[Dataset excerpt]
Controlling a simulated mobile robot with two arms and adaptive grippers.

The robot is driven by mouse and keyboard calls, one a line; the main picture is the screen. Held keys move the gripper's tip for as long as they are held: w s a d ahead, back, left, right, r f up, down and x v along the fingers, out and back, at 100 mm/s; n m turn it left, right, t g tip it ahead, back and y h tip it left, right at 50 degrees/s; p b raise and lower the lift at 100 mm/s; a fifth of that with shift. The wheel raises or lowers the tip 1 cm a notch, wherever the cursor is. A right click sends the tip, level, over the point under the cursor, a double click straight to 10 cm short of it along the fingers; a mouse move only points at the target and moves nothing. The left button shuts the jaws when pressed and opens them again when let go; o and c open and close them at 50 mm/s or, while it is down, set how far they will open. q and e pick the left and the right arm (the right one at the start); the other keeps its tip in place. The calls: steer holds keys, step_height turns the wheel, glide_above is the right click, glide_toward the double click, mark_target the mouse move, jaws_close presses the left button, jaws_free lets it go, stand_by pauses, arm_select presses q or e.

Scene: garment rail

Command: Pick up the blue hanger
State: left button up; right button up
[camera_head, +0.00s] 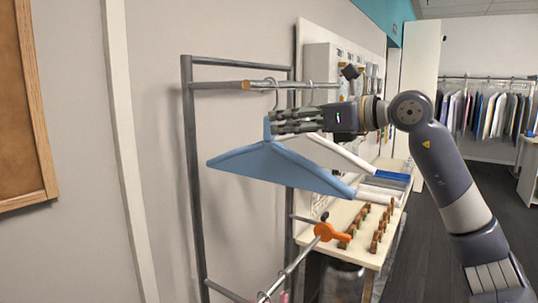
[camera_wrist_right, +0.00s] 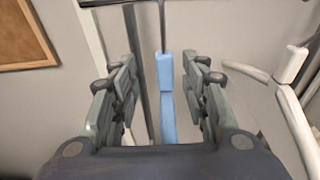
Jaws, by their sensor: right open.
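The blue hanger (camera_head: 285,168) hangs by its hook from the upper bar of the rail (camera_head: 225,85). My right gripper (camera_head: 275,122) is at the hanger's neck, just below the hook. In the right wrist view, the right gripper (camera_wrist_right: 160,65) is open, with a finger on each side of the blue hanger (camera_wrist_right: 166,105). Gaps show between the hanger and both fingers, so they look apart. My left gripper is in neither view.
A white hanger (camera_head: 340,155) hangs close behind the blue one and shows at right in the wrist view (camera_wrist_right: 290,100). An orange item (camera_head: 330,232) is at the lower bar. A white shelf (camera_head: 345,255) with several brown pegs stands behind. A cork board (camera_head: 18,110) is on the left wall.

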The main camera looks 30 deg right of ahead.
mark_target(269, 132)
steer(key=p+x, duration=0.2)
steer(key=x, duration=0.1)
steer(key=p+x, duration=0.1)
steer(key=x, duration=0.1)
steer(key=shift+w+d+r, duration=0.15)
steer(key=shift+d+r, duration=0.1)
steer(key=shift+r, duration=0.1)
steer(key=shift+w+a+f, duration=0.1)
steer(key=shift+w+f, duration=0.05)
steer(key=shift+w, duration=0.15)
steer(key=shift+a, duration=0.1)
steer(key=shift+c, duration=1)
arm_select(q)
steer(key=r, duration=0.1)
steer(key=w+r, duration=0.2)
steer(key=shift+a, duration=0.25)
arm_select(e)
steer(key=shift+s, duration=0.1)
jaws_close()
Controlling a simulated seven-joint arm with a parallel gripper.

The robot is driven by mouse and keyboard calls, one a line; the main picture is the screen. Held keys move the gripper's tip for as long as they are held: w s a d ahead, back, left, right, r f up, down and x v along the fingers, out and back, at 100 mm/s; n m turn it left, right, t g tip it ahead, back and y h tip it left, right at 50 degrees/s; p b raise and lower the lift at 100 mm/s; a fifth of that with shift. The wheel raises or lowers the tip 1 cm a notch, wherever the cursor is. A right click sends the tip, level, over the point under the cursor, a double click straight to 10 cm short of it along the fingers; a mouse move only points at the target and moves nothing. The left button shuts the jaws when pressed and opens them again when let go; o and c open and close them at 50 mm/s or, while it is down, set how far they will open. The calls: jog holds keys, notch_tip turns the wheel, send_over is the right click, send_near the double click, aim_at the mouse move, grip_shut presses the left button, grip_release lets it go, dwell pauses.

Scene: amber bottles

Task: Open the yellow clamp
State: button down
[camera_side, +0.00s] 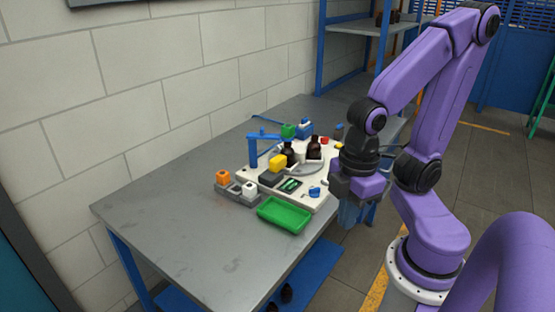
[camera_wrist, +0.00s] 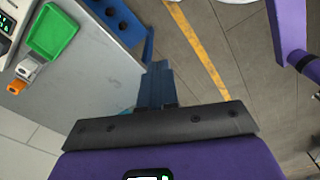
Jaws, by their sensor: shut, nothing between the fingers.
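A yellow block-shaped part (camera_side: 277,162) sits above a dark block on the white board (camera_side: 311,198), left of the amber bottles. It looks like the yellow clamp, but it is too small to tell whether it is open or shut. A smaller yellow spot shows at the board's right end, near my arm. My gripper (camera_side: 348,216) points down beyond the table's right edge, apart from the board. In the wrist view my gripper (camera_wrist: 158,68) has its blue fingers together and empty, over the floor. The yellow part is not in the wrist view.
Two amber bottles (camera_side: 314,148) stand on a round grey plate on the board. A blue post with an arm (camera_side: 252,152) rises behind. A green tray (camera_side: 284,214) lies at the table's front edge, beside a grey holder with orange and white pieces. The table's left is clear.

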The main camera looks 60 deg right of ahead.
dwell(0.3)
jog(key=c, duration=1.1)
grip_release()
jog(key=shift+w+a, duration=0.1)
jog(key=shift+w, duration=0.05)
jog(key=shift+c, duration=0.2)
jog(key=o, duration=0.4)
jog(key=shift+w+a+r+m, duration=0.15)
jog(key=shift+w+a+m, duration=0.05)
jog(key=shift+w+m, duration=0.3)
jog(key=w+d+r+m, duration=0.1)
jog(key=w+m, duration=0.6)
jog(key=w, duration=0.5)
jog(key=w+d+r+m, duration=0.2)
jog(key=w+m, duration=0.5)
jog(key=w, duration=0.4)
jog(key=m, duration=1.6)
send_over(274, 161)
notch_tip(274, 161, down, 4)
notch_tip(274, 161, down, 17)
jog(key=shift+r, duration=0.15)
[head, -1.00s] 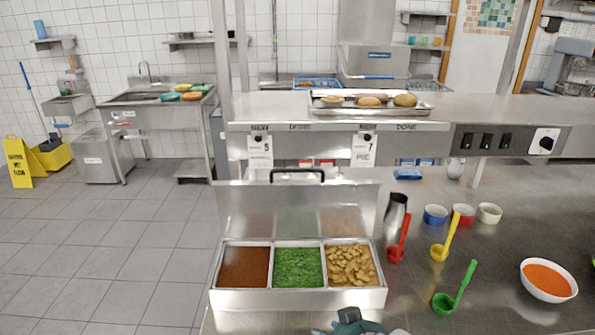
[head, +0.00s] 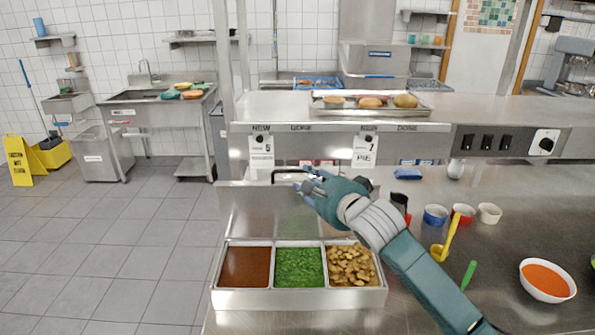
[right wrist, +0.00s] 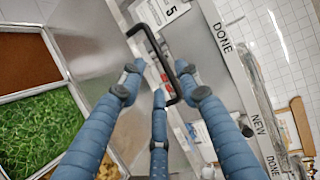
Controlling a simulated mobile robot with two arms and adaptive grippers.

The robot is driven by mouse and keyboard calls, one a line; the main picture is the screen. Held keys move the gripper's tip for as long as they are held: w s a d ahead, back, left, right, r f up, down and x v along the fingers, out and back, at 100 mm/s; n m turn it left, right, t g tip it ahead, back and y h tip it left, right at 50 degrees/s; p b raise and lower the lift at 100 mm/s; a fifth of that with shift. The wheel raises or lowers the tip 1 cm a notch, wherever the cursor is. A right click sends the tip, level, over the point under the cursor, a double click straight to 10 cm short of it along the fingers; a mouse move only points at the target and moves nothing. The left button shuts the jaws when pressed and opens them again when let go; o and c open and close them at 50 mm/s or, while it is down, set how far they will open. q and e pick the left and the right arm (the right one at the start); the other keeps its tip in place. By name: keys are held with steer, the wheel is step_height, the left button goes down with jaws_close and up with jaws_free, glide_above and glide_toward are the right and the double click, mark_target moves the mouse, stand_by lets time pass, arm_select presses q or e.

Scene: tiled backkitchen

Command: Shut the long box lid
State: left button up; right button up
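The long steel box (head: 298,299) stands on the counter with its three food compartments uncovered. Its lid (head: 250,212) stands raised at the back edge, with a black handle (head: 283,172) at its top. My right gripper (head: 308,186) is at the upper right of the lid, beside the handle, and its arm hides part of the lid. In the right wrist view, the black handle (right wrist: 152,50) runs between the spread blue fingers of my right gripper (right wrist: 158,80). The fingers look open, not closed on it; whether any finger touches it I cannot tell. My left gripper is out of view.
A shelf with hanging order cards (head: 365,150) and a tray (head: 330,111) of buns is just behind the lid. Right of the box are a yellow ladle (head: 447,240), a green ladle (head: 467,276), small bowls (head: 435,215) and an orange soup bowl (head: 547,282).

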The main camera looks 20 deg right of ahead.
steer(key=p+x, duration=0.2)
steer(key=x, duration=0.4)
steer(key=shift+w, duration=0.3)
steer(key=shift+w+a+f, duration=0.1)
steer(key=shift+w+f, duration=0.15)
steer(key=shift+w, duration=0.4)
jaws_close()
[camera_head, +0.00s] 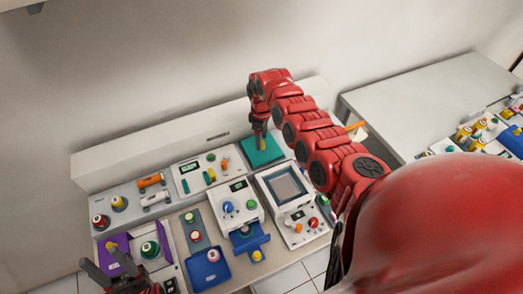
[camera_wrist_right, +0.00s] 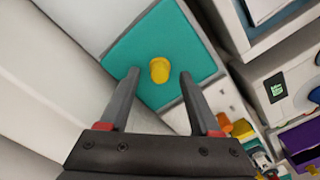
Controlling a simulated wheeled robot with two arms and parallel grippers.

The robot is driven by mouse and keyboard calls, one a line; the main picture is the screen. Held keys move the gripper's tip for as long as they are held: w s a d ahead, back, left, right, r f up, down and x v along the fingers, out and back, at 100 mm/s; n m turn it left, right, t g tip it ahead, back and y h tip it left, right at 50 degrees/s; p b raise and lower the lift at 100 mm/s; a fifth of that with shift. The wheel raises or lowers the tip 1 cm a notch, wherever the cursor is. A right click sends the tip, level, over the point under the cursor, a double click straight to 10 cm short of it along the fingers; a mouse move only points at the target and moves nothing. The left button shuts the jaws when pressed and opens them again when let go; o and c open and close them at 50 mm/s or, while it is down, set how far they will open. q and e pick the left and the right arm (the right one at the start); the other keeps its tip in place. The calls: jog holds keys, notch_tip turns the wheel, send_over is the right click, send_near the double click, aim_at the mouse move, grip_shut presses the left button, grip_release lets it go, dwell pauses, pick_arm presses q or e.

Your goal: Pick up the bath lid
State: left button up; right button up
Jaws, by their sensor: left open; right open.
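The bath lid is most likely the flat teal square lid (camera_head: 266,153) with a yellow knob, at the back of the bench in the head view. In the right wrist view, the teal lid (camera_wrist_right: 135,50) lies flat, with its yellow knob (camera_wrist_right: 159,70) upright. My right gripper (camera_head: 261,141) points down over the lid, open. In the wrist view its fingers (camera_wrist_right: 158,77) stand on either side of the knob, apart from it; their height above the lid is unclear. My left gripper (camera_head: 108,263) is open and empty at the lower left, partly cut off.
A device with a screen (camera_head: 283,184) stands right of the middle, beside a white unit with a blue dial (camera_head: 236,207). A blue tray (camera_head: 208,271) and a purple holder (camera_head: 122,243) are in front. A raised white ledge (camera_head: 150,160) runs behind the bench.

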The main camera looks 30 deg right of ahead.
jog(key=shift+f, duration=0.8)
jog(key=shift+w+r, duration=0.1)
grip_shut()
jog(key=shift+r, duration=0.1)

## WORK TO COMPLETE
Look through the data and gather every line with the string "Command" in it.

## THE ANSWER
Command: Pick up the blue hanger
Command: Shut the long box lid

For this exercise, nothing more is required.